WRITTEN EXERCISE – All of the entries need to be written out again, exactly as they are.

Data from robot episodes
>>>

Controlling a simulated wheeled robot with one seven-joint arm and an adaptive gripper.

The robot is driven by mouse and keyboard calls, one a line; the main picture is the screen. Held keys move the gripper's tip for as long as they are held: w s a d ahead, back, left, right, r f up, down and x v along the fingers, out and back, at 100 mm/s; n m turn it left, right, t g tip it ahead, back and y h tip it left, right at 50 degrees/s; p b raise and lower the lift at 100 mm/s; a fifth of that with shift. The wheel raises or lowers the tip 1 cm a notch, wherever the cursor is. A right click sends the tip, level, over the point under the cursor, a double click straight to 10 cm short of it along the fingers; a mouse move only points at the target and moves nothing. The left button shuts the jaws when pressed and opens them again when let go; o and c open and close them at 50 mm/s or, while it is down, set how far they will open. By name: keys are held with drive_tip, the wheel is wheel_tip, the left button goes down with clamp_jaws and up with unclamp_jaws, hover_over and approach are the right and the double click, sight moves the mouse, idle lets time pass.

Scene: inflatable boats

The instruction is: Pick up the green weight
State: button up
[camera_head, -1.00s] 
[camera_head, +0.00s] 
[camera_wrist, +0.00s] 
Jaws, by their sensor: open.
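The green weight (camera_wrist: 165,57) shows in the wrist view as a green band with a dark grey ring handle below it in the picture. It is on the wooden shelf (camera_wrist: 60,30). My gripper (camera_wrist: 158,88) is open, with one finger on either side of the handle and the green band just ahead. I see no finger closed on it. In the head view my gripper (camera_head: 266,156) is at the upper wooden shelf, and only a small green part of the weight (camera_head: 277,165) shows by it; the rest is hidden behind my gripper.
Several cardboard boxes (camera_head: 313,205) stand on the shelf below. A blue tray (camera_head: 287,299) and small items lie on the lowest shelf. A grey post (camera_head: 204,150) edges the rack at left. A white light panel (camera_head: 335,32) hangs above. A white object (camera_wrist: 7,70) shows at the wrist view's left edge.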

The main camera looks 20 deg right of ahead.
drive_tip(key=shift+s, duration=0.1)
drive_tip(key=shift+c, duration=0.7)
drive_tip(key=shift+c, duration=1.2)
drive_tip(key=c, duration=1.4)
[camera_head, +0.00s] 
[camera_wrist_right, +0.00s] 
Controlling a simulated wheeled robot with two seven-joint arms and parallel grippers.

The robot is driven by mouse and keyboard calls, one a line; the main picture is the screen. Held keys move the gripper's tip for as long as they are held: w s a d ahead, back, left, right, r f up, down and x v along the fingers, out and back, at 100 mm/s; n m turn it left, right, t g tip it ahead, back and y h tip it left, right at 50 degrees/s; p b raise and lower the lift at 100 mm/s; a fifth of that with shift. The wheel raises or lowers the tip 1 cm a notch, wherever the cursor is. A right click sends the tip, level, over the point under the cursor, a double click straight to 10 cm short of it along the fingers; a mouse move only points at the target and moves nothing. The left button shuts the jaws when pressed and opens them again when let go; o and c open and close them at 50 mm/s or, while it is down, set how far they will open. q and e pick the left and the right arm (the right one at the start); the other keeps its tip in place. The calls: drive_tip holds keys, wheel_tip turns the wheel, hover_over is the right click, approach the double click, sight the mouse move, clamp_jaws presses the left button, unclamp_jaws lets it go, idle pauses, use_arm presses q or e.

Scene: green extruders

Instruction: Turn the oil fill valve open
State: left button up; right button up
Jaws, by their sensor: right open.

<<<

SOLUTION –
Controlling a simulated wheeled robot with one seven-joint arm and an adaptive gripper.

The robot is driven by mouse and keyboard calls, one a line; the main picture is the screen. Held keys move the gripper's tip for as long as they are held: w s a d ahead, back, left, right, r f up, down and x v along the fingers, out and back, at 100 mm/s; n m turn it left, right, t g tip it ahead, back and y h tip it left, right at 50 degrees/s; p b raise and lower the lift at 100 mm/s; a fifth of that with shift. The wheel raises or lowers the tip 1 cm a notch, wherever the cursor is. A right click sends the tip, level, over the point under the cursor, a double click straight to 10 cm short of it along the fingers; a mouse move only points at the target and moves nothing. The left button shuts the jaws when pressed and opens them again when let go; o and c open and close them at 50 mm/s or, while it is down, set how far they will open. By name: keys are held with drive_tip, the wheel is wheel_tip, the left button goes down with clamp_jaws and up with unclamp_jaws, hover_over and approach are the right and the double click, sight moves the mouse, idle lets time pass.

Scene: inflatable boats

The instruction is: Pick up the green weight
State: button up
[camera_head, -1.00s] 
[camera_head, +0.00s] 
[camera_wrist, +0.00s] 
Jaws, by their sensor: open.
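The green weight (camera_wrist: 165,57) shows in the wrist view as a green band with a dark grey ring handle below it in the picture. It is on the wooden shelf (camera_wrist: 60,30). My gripper (camera_wrist: 158,88) is open, with one finger on either side of the handle and the green band just ahead. I see no finger closed on it. In the head view my gripper (camera_head: 266,156) is at the upper wooden shelf, and only a small green part of the weight (camera_head: 277,165) shows by it; the rest is hidden behind my gripper.
Several cardboard boxes (camera_head: 313,205) stand on the shelf below. A blue tray (camera_head: 287,299) and small items lie on the lowest shelf. A grey post (camera_head: 204,150) edges the rack at left. A white light panel (camera_head: 335,32) hangs above. A white object (camera_wrist: 7,70) shows at the wrist view's left edge.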

The main camera looks 20 deg right of ahead.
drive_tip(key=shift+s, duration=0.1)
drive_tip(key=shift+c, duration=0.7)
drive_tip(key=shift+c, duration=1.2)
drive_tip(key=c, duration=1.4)
[camera_head, +0.00s] 
[camera_wrist_right, +0.00s] 
Controlling a simulated wheeled robot with two seven-joint arms and parallel grippers.

The robot is driven by mouse and keyboard calls, one a line; the main picture is the screen. Held keys move the gripper's tip for as long as they are held: w s a d ahead, back, left, right, r f up, down and x v along the fingers, out and back, at 100 mm/s; n m turn it left, right, t g tip it ahead, back and y h tip it left, right at 50 degrees/s; p b raise and lower the lift at 100 mm/s; a fifth of that with shift. The wheel raises or lowers the tip 1 cm a notch, wherever the cursor is. A right click sends the tip, level, over the point under the cursor, a double click straight to 10 cm short of it along the fingers; a mouse move only points at the target and moves nothing. The left button shuts the jaws when pressed and opens them again when let go; o and c open and close them at 50 mm/s or, while it is down, set how far they will open. q and e pick the left and the right arm (the right one at the start); the other keeps its tip in place. The calls: drive_tip holds keys, wheel_tip turns the wheel, hover_over is the right click, approach the double click, sight the mouse move, clamp_jaws presses the left button, unclamp_jaws lets it go, idle pauses, use_arm presses q or e.

Scene: green extruders

Instruction: Turn the oil fill valve open
State: left button up; right button up
Jaws, by their sensor: right open.

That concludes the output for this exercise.